→ **Set exercise**
Your output must be the lines below from the line containing "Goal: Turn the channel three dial" to the line containing "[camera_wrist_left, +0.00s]", both lines included, reproduced exactly and without pictures.
■ ■ ■ ■ ■ ■ ■
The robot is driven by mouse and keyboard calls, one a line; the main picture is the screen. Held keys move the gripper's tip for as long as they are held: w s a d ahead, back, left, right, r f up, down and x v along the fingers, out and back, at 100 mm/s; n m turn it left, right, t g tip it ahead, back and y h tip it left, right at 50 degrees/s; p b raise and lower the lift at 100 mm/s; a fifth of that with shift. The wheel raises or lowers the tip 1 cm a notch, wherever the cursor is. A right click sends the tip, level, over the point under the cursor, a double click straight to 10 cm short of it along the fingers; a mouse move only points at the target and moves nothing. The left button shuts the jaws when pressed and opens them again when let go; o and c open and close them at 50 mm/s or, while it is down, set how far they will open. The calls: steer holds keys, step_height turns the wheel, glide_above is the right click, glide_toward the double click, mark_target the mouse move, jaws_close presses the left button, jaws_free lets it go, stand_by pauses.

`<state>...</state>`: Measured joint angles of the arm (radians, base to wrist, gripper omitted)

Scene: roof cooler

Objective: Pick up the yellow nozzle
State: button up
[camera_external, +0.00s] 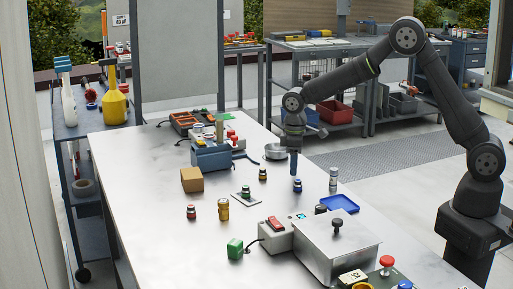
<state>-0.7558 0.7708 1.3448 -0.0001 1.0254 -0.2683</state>
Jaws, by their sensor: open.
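A small dark nozzle with a yellow band (262,174) stands upright on the metal table, left of my gripper. A larger, gold-yellow fitting (223,209) stands nearer the camera; I cannot tell for certain which of the two is meant by the yellow nozzle. My gripper (295,152) points down, open, to the right of the banded nozzle and apart from it. A small dark blue piece (297,186) shows right below it; the fingers are too small to see clearly.
A red nozzle (191,212) and a green one on a small plate (245,193) stand close by. A cardboard box (192,180), a round metal dish (276,152), a pale can (333,180) and a blue tray (340,204) surround them. The left front of the table is clear.

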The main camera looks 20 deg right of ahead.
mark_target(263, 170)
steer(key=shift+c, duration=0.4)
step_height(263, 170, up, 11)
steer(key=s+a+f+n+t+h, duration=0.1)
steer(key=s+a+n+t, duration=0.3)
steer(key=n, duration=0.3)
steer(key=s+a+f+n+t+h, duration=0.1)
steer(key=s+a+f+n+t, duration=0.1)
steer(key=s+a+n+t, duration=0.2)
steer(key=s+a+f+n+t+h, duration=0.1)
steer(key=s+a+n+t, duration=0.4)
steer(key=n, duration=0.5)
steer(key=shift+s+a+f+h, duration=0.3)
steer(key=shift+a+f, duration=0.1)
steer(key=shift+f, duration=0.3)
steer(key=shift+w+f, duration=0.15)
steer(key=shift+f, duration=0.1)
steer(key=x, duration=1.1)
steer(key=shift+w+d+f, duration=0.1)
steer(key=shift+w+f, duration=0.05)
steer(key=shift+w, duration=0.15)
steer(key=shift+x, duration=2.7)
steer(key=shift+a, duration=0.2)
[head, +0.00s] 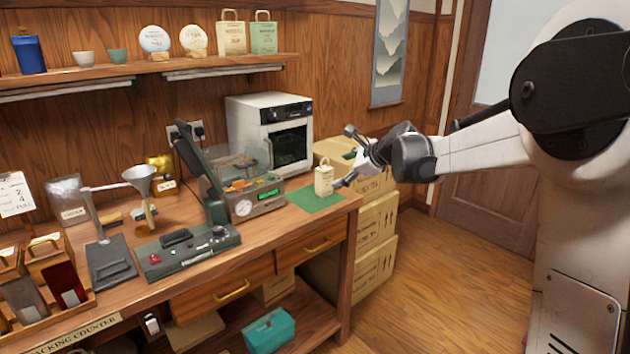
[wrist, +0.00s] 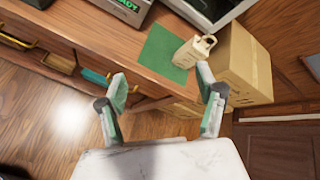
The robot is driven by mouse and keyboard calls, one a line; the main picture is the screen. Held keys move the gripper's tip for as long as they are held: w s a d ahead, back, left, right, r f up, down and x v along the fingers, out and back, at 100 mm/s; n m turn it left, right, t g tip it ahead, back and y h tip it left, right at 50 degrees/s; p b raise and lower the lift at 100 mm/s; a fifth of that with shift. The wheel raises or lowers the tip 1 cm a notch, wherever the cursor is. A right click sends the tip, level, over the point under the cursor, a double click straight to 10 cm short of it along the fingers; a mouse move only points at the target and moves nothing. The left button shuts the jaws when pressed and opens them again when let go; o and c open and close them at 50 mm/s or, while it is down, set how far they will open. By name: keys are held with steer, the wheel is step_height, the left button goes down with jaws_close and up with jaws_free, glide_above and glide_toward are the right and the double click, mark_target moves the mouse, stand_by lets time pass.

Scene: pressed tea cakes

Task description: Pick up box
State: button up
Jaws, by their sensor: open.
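A small cream box with a handle on top (head: 323,181) stands upright on the green mat (head: 312,200) at the right end of the counter. In the wrist view the cream box (wrist: 192,52) stands at the right edge of the mat (wrist: 157,56), beyond my fingertips. My gripper (head: 346,158) is open and empty, just right of the cream box in the head view. In the wrist view my gripper (wrist: 161,78) shows two green-padded fingers spread wide, with the box apart from both. Larger cardboard boxes (head: 375,225) are stacked at the counter's right end.
The top cardboard box (wrist: 243,62) stands close beside the cream box in the wrist view. A white oven (head: 250,130) and a scale with a green display (head: 262,196) stand left of the mat. Open floor (head: 440,285) lies to the right.

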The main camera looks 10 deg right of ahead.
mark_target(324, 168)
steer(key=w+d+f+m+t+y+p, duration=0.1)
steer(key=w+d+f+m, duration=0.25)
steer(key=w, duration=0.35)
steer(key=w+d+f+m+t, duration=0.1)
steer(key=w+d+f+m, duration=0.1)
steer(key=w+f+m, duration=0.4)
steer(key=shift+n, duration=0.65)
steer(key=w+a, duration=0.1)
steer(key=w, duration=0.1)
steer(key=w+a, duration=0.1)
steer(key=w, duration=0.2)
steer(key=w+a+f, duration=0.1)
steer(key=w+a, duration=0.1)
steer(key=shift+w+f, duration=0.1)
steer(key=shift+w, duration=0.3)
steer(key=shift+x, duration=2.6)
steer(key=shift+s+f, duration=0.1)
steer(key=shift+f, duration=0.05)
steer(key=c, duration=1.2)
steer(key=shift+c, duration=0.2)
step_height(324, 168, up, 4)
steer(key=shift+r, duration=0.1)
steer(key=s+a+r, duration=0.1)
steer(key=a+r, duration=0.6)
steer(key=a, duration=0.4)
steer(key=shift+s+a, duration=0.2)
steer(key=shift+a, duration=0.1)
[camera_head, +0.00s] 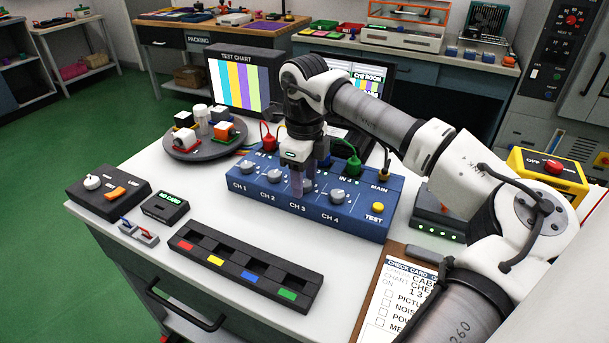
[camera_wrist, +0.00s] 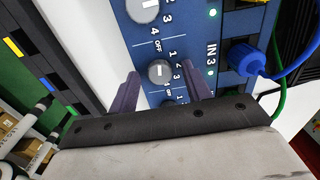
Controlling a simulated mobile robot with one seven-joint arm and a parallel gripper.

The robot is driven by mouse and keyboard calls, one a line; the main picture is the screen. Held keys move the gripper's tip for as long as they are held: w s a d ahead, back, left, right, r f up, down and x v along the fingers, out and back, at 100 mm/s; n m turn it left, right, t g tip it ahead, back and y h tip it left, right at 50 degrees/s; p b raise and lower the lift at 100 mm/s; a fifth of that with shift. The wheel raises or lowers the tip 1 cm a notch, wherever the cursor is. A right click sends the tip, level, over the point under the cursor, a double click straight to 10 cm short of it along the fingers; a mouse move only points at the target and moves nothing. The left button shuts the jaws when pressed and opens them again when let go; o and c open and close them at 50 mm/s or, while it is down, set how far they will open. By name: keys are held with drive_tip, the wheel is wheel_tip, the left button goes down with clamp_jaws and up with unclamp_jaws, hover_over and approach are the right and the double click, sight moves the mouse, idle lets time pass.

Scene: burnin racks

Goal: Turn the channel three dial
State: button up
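The blue channel box (camera_head: 350,222) stands on the white bench with a row of grey dials marked CH 1 to CH 4. My gripper (camera_head: 297,190) points down at the channel three dial (camera_head: 308,186), partly covering it. In the wrist view that round grey dial (camera_wrist: 160,72) lies between the two purple fingertips (camera_wrist: 162,76), beside the IN 3 label. The fingers are open, with a gap on each side of the dial. A pale mark shows on the dial, but its exact setting is too small to tell.
A blue plug (camera_wrist: 245,60) sits by IN 3; red (camera_head: 267,142) and green (camera_head: 353,166) plugs rise behind the dials. The CH 4 dial (camera_head: 336,197) is close by. A black slotted tray (camera_head: 245,272) lies in front. A clipboard (camera_head: 400,300) lies at right.

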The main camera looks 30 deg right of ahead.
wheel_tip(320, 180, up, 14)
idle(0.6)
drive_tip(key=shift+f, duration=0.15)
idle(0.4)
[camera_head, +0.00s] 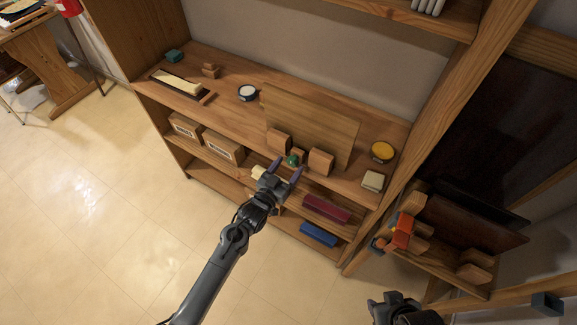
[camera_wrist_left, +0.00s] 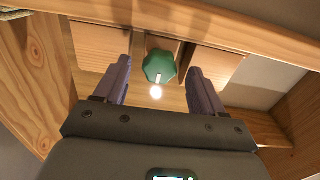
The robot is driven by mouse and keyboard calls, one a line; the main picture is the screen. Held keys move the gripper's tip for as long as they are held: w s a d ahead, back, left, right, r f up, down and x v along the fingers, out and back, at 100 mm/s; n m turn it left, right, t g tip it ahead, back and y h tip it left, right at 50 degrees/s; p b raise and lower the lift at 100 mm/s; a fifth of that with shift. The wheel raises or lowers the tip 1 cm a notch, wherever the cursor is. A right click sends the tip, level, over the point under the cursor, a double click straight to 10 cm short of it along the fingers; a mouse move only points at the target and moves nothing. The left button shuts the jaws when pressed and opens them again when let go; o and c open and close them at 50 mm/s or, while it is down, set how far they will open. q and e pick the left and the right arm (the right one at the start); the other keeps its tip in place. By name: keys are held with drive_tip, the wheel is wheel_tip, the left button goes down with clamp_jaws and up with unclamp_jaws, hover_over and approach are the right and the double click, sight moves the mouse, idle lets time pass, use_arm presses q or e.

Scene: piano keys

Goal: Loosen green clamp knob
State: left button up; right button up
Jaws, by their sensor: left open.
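The green clamp knob (camera_head: 292,160) sits at the front of a wooden clamp between wooden blocks (camera_head: 320,162) on the shelf top. In the left wrist view the green knob (camera_wrist_left: 159,66) is a lobed knob with a pale mark at its lower edge. My left gripper (camera_head: 287,167) is open, with one purple finger on each side of the knob. In the wrist view the open left gripper (camera_wrist_left: 160,85) shows gaps between both fingers and the knob. My right arm shows only partly at the bottom right of the head view, with its fingertips not visible.
A yellow round tin (camera_head: 382,151) and a pale block (camera_head: 373,180) are to the right. A white round container (camera_head: 247,93) is to the left. Lower shelves hold boxes (camera_head: 223,147) and a red item (camera_head: 326,209). The floor in front is clear.

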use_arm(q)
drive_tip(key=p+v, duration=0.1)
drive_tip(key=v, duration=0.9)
■ ■ ■ ■ ■ ■ ■
→ **Solution below**
Goal: Turn the channel three dial
State: button up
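The blue channel box (camera_head: 350,222) stands on the white bench with a row of grey dials marked CH 1 to CH 4. My gripper (camera_head: 297,190) points down at the channel three dial (camera_head: 308,186), partly covering it. In the wrist view that round grey dial (camera_wrist: 160,72) lies between the two purple fingertips (camera_wrist: 162,76), beside the IN 3 label. The fingers are open, with a gap on each side of the dial. A pale mark shows on the dial, but its exact setting is too small to tell.
A blue plug (camera_wrist: 245,60) sits by IN 3; red (camera_head: 267,142) and green (camera_head: 353,166) plugs rise behind the dials. The CH 4 dial (camera_head: 336,197) is close by. A black slotted tray (camera_head: 245,272) lies in front. A clipboard (camera_head: 400,300) lies at right.

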The main camera looks 30 deg right of ahead.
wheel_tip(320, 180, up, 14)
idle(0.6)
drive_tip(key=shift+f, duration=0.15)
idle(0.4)
[camera_head, +0.00s] 
[camera_wrist_left, +0.00s] 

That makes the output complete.